Le Président (M. Vaillancourt, Jonquière): S'il vous plaît!

M. Bérubé: C'est la juste valeur marchande. Donc...

Une Voix: In so many words.

M. Lalonde: C'est épouvantable, mentir comme ça.

M. Bérubé: ... c'est exactement la même définition. Donc, la loi de la Saskatchewan... Oui, mais certainement, M. le Président. Puis-je demander à l'honorable député de Marguerite-Bourgeoys de retirer ses paroles puisqu'il m'a traité de menteur?

M. Lalonde: M. le Président, je ne l'ai pas traité de menteur. J'ai dit: "C'est épouvantable de mentir comme ça". Si ça...

M. Bérubé:... subtile, M. le Président.

M. Lalonde: Je voudrais savoir quels mots il veut que je retire? Les mots "comme ça" ou "épouvantable"...

M. Bérubé: Epouvantable...

M. Lalonde: Le mot "épouvantable" alors je vais dire "effrayant", M. le Président.

M. Ouellette: II confond parlementaire et "par-lementeur"...

M. Bérubé: Effectivement, dans le cas de la Saskatchewan, on ne définit pas le montant, on définit un principe et de façon même, je dirais, moins précise que notre étude. Nous pourrions, par exemple, décider que c'est la valeur de remplacement que nous allons payer. A titre d'exemple, un gisement d'Abitibi, par exemple, est évalué à peu près à $400 millions et c'est un gisement capable de produire à peu près 250 000 tonnes-année. Sur la base de la valeur de remplacement, donc pour un gisement nouveau à développer, les mines de la société Asbestos qui produisent environ 300 000 tonnes-année vaudraient $480 millions. Ceci serait la valeur de remplacement pour une nouvelle installation. Il va de soi que nous avons bien clairement prévu dans la loi que le juge ne peut pas utiliser cette méthode d'évaluation.
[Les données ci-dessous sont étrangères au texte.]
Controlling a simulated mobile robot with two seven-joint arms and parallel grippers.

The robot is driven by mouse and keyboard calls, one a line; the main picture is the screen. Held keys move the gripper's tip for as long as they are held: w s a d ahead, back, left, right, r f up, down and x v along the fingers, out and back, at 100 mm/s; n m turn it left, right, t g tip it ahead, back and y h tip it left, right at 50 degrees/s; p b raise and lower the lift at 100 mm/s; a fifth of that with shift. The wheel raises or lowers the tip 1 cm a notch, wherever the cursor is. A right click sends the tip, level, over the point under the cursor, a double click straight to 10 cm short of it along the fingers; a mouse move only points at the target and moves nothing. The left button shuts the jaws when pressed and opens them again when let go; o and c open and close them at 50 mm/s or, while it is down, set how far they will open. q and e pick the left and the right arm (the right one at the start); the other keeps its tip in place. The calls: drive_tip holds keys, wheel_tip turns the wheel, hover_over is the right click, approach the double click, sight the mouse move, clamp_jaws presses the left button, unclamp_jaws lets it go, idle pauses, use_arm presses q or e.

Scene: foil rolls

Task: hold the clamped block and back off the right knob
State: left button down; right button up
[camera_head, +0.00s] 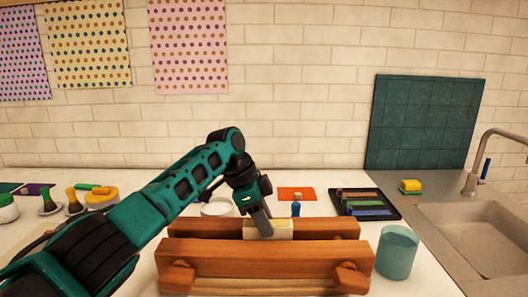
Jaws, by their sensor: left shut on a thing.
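A wooden clamp (265,257) with two long parallel bars stands on the white counter in front of me. A pale cream block (284,229) sits between the bars, near the middle. The right knob (352,277) is on the front bar near its right end, and a matching left knob (179,276) is near its left end. My left gripper (264,228) reaches down from above and is shut on the block; its fingertips partly cover the block's left part. Nothing touches the right knob. My right gripper is not in view.
A teal cup (397,252) stands close to the clamp's right end. Behind are a small blue object (296,209), an orange mat (297,194), a white dish (217,207) and a black tray (366,204). A sink (480,240) is at the right.

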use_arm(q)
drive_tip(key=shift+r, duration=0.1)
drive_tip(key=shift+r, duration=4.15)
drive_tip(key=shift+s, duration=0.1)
Nous lui imposons un principe, celui de la juste valeur marchande. C'est d'ailleurs beaucoup plus clair que la loi d'expropriation. La loi générale d'expropriation au Québec dit: "L'indemnité est fixée d'après la valeur du bien exproprié ". Elle ne parle pas de la juste valeur marchande sur un marché libre. Donc la loi d'expropriation est déjà beaucoup plus ouverte, beaucoup plus dangereuse pour l'Etat, mais, néanmoins, c'est la loi en vigueur au Québec dans tous les cas d'expropriation. On voit donc que dans le présent projet de loi, nous avons défini un certain nombre de balises. Il va de soi que nous ne pouvons pas commencer à fixer des taux d'actualisation que nous ne pouvons pas commencer à fixer, des paramètres qui servent aux calculs en ce cas, ce serait exactement l'équivalent de fixer carrément le prix. Nous pouvons fixer la méthode de calcul. C'est là tout ce que nous pouvons fixer. Donc, nous avons choisi une méthode et, c'est la méthode que vous retrouvez dans le présent projet de loi. Donc, dire que le gouvernement peut être appelé à payer n'importe quoi, c'est faux. Le gouvernement va devoir payer la juste valeur marchande de l'entreprise si elle se vendait sur le marché libre.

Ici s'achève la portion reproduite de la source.